> **Challenge**
Copy the records below verbatim, from the first line through the line containing "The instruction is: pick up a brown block", inclusive, and output nothing else.

> **Given data**

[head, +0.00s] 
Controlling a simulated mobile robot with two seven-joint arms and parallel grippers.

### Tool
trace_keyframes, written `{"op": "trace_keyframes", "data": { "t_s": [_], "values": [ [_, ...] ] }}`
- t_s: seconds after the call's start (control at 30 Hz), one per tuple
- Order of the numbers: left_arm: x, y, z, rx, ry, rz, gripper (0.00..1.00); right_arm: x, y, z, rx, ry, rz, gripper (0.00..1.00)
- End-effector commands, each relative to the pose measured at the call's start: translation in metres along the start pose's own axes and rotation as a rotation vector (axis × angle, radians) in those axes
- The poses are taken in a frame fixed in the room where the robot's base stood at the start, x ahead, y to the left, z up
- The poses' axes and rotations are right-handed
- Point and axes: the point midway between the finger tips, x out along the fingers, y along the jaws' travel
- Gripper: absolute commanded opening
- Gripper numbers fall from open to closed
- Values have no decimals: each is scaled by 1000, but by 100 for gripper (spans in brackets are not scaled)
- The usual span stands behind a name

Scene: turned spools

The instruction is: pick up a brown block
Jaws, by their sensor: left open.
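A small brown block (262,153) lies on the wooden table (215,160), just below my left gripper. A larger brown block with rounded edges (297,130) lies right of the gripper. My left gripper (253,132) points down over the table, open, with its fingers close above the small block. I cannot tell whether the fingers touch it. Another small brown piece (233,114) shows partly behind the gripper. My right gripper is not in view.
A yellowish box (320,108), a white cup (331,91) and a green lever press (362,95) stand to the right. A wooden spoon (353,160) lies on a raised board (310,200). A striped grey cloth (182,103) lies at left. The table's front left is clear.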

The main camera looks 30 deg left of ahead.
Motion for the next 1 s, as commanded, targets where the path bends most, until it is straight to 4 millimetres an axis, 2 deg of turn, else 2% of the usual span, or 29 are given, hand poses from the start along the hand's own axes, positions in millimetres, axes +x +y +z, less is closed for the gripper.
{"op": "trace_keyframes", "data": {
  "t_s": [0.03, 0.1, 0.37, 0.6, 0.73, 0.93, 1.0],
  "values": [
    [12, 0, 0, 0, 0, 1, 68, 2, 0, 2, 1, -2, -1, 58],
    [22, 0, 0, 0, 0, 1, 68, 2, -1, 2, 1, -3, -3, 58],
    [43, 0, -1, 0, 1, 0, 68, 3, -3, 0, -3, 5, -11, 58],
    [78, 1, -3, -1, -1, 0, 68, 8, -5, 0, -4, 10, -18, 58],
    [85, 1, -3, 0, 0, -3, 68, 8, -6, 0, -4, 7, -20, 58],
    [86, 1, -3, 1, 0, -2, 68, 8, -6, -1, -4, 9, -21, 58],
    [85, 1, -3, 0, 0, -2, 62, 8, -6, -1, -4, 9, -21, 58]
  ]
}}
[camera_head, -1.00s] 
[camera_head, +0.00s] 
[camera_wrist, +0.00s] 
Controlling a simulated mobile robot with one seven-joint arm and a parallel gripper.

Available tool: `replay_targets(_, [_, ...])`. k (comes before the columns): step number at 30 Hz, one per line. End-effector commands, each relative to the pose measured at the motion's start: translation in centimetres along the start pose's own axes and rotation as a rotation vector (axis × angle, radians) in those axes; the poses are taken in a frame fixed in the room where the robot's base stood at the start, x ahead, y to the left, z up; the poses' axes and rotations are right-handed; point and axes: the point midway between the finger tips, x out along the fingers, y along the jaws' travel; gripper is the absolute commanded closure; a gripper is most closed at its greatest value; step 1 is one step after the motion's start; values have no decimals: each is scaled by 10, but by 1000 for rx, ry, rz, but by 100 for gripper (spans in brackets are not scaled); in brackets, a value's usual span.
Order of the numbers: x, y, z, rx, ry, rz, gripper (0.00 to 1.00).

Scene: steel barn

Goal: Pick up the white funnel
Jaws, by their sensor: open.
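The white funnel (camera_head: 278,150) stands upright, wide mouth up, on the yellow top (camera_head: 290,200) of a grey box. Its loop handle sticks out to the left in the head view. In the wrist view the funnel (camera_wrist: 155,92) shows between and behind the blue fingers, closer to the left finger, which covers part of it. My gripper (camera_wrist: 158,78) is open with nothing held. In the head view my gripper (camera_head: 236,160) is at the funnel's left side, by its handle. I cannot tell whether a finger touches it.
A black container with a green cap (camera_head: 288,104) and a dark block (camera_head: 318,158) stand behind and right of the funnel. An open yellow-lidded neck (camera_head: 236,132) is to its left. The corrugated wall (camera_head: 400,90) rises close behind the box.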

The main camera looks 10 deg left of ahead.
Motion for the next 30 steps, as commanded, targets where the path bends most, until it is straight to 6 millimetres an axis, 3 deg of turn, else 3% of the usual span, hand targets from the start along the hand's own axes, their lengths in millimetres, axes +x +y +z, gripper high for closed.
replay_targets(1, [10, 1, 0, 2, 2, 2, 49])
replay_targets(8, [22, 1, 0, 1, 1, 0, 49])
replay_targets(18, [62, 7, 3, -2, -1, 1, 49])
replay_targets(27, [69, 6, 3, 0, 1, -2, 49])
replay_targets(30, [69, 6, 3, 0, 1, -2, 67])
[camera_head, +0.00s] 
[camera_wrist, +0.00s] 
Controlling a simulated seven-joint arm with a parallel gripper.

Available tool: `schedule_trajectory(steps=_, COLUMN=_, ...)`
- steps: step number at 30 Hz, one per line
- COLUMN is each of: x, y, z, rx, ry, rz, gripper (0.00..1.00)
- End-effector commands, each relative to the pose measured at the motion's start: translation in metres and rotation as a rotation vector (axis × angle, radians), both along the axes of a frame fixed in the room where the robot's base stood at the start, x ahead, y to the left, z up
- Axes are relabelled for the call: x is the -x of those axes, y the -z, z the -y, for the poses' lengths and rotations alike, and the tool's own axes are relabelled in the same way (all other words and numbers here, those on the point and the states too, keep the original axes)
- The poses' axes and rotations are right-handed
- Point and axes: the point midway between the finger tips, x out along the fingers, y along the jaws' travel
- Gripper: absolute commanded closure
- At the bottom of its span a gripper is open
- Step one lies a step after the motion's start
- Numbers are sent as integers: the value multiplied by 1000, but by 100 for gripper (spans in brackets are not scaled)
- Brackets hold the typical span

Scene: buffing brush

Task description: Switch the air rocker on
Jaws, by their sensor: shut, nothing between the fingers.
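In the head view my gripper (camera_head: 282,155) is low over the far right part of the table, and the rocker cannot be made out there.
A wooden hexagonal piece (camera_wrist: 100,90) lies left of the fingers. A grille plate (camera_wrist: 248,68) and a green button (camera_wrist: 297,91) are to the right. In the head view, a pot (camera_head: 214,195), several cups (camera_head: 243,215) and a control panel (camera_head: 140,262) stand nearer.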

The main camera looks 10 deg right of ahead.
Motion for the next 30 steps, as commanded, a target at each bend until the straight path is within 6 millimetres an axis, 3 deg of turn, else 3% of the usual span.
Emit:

> **Solution to the exercise**
[head, +0.00s] 
Controlling a simulated mobile robot with two seven-joint arms and parallel grippers.

### Tool
trace_keyframes, written `{"op": "trace_keyframes", "data": { "t_s": [_], "values": [ [_, ...] ] }}`
- t_s: seconds after the call's start (control at 30 Hz), one per tuple
- Order of the numbers: left_arm: x, y, z, rx, ry, rz, gripper (0.00..1.00); right_arm: x, y, z, rx, ry, rz, gripper (0.00..1.00)
- End-effector commands, each relative to the pose measured at the call's start: translation in metres along the start pose's own axes and rotation as a rotation vector (axis × angle, radians) in those axes
- The poses are taken in a frame fixed in the room where the robot's base stood at the start, x ahead, y to the left, z up
- The poses' axes and rotations are right-handed
- Point and axes: the point midway between the finger tips, x out along the fingers, y along the jaws' travel
- Gripper: absolute commanded opening
- Gripper numbers fall from open to closed
- Values have no decimals: each is scaled by 1000, but by 100 for gripper (spans in brackets are not scaled)
- The usual span stands behind a name

Scene: turned spools

The instruction is: pick up a brown block

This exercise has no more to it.